Les Républicains se croient suffisamment forts pour rassembler…

C’est un pari. Mais cela oblige la droite à affirmer ses positions sur les thèmes régaliens avec une force inédite. Mais cela a déjà été fait en 2007 avec Nicolas Sarkozy et sa ligne « Buisson ». Une fois au pouvoir, pour beaucoup d’électeurs FN le compte n’y était pas. Reste que la ligne visant à sortir du macronisme par la voie identitaire est la plus prometteuse. D’autant plus que les réformes libérales de Macron devront bien s’épuiser un jour et une bonne partie des électeurs de droite, qui le regardent avec bienveillance pour cette action réformatrice, pourraient attendre autre chose, et retourner vers leur famille politique d’origine.

LR peut-il faire baisser le FN comme en 2007 ?

A l’époque, le FN était clairement devancé par la droite dans toutes les élections. Mais cette logique s’est complètement retournée depuis le premier tour de la présidentielle. Même affaiblie, Marine Le Pen a été nettement devant François Fillon. Si le FN connaît une crise de langueur, il n’est pas à ce jour menacé par des divisions. La droite est plus menacée puisque certains de ses leaders l’ont déjà abandonnée et parce que dans de nombreux endroits des maires chercheront une investiture LREM.

Thierry Mariani ne croit pas au retour des centristes partis chez Emmanuel Macron. Qu’en pensez-vous ?

C’est un raisonnement très statique. Aujourd’hui, il existe une masse énorme d’électeurs à la droite d’En Marche ! Ils étaient 46% au soir du 1er tour à la présidentielle. A l’évidence, la grande force politique qui pourrait battre un jour le macronisme, est ici.

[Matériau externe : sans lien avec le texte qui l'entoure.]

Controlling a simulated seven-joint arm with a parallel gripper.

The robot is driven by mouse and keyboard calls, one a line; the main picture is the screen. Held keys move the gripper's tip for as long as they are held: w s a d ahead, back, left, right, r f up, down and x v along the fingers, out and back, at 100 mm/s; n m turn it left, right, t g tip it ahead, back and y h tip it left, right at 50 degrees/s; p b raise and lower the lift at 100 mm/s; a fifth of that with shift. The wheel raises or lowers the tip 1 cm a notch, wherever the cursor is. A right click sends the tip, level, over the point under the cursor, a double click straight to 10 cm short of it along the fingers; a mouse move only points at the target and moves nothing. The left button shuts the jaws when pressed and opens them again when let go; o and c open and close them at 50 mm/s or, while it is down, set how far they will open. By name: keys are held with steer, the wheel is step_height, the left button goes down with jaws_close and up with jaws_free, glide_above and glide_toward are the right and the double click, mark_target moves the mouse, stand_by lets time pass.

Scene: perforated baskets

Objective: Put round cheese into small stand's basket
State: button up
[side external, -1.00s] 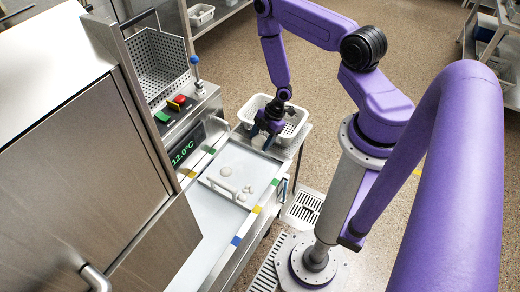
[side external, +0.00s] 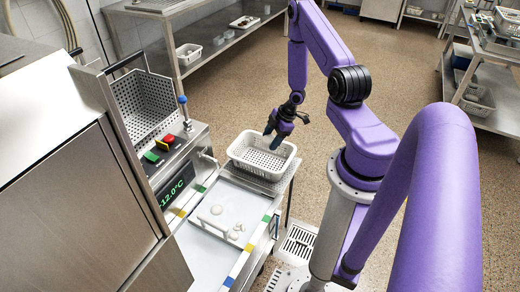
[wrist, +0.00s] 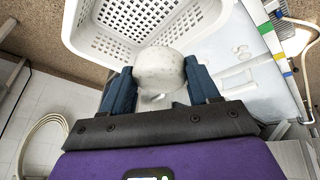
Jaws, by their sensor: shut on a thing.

La question posée entre LR et le FN est de savoir comment manœuvrer pour en prendre le leadership. Certains pensent à des solutions intermédiaires mais il y a une faiblesse dans le raisonnement de Mariani. Est-il intelligent pour la droite de voler au secours d’une formation politique en grande difficulté comme le Front national ?

Le calcul des Patriotes de Philippot visant à rassembler sur le Frexit peut-il être payant ?

Cette position est légitime mais elle est minoritaire. Les souverainistes de gauche et de droite n’ont jamais réussi à s’allier.

Comment les macronistes observent-ils ce débat à droite ?

A court terme, ils y voient surtout des avantages car ces débats effrayent les électeurs centristes et modérés. Mais je ne suis pas sûr que les macronistes aient raison de se réjouir. Car l’alternative au macronisme peut surgir autour de cette question liée au rassemblement des droites.